◆ Exercise task ◆
Write out all the lines again, precisely as they stand, but without the images.

◆ Recorded data ◆

— begin —

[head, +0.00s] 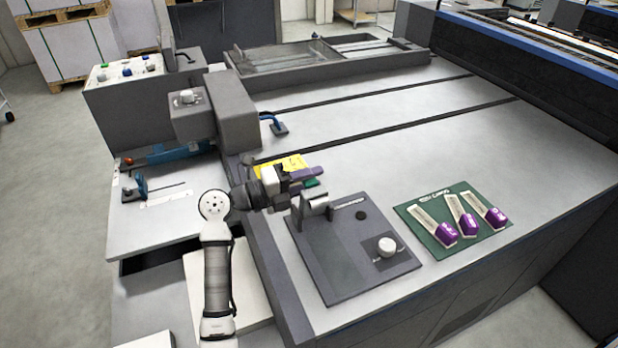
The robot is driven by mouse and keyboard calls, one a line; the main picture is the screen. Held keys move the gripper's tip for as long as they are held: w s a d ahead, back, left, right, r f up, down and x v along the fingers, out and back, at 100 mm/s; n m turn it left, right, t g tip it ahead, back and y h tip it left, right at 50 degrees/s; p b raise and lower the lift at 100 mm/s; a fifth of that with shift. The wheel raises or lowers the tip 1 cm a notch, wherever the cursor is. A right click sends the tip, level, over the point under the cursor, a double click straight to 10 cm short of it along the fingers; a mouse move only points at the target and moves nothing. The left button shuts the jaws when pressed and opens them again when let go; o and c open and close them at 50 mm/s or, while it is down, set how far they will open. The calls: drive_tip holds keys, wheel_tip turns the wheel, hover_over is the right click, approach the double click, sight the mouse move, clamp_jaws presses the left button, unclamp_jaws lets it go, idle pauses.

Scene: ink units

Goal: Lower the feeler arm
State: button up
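I cannot tell for sure which part is the feeler arm. A likely one is the short blue arm (268,115) with a dark blue foot (279,128), reaching right from a grey block (233,110). The foot looks on or just above the light grey bed; any gap is too small to tell. My gripper (306,179) is below and to the right of it, near the bed's left edge and apart from the blue arm. Purple and green bits show at its fingers; whether it holds anything is unclear.
A yellow label (283,166) lies beside my gripper. A dark plate (340,270) with a bracket (315,204) and white knob (387,246) is in front. A green mat (432,235) bears three purple-ended gauges. The bed's middle is clear.

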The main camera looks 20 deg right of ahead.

— end —

◆ Correct answer ◆
[head, +0.00s] 
The robot is driven by mouse and keyboard calls, one a line; the main picture is the screen. Held keys move the gripper's tip for as long as they are held: w s a d ahead, back, left, right, r f up, down and x v along the fingers, out and back, at 100 mm/s; n m turn it left, right, t g tip it ahead, back and y h tip it left, right at 50 degrees/s; p b raise and lower the lift at 100 mm/s; a fifth of that with shift. The wheel raises or lowers the tip 1 cm a notch, wherever the cursor is. A right click sends the tip, level, over the point under the cursor, a double click straight to 10 cm short of it along the fingers; a mouse move only points at the target and moves nothing. The left button shuts the jaws when pressed and opens them again when let go; o and c open and close them at 50 mm/s or, while it is down, set how far they will open. The calls: drive_tip holds keys, wheel_tip turns the wheel, hover_over is the right click, approach the double click, sight the mouse move, clamp_jaws presses the left button, unclamp_jaws lets it go, idle pauses.

Scene: ink units

Goal: Lower the feeler arm
State: button up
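I cannot tell for sure which part is the feeler arm. A likely one is the short blue arm (268,115) with a dark blue foot (279,128), reaching right from a grey block (233,110). The foot looks on or just above the light grey bed; any gap is too small to tell. My gripper (306,179) is below and to the right of it, near the bed's left edge and apart from the blue arm. Purple and green bits show at its fingers; whether it holds anything is unclear.
A yellow label (283,166) lies beside my gripper. A dark plate (340,270) with a bracket (315,204) and white knob (387,246) is in front. A green mat (432,235) bears three purple-ended gauges. The bed's middle is clear.

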The main camera looks 20 deg right of ahead.

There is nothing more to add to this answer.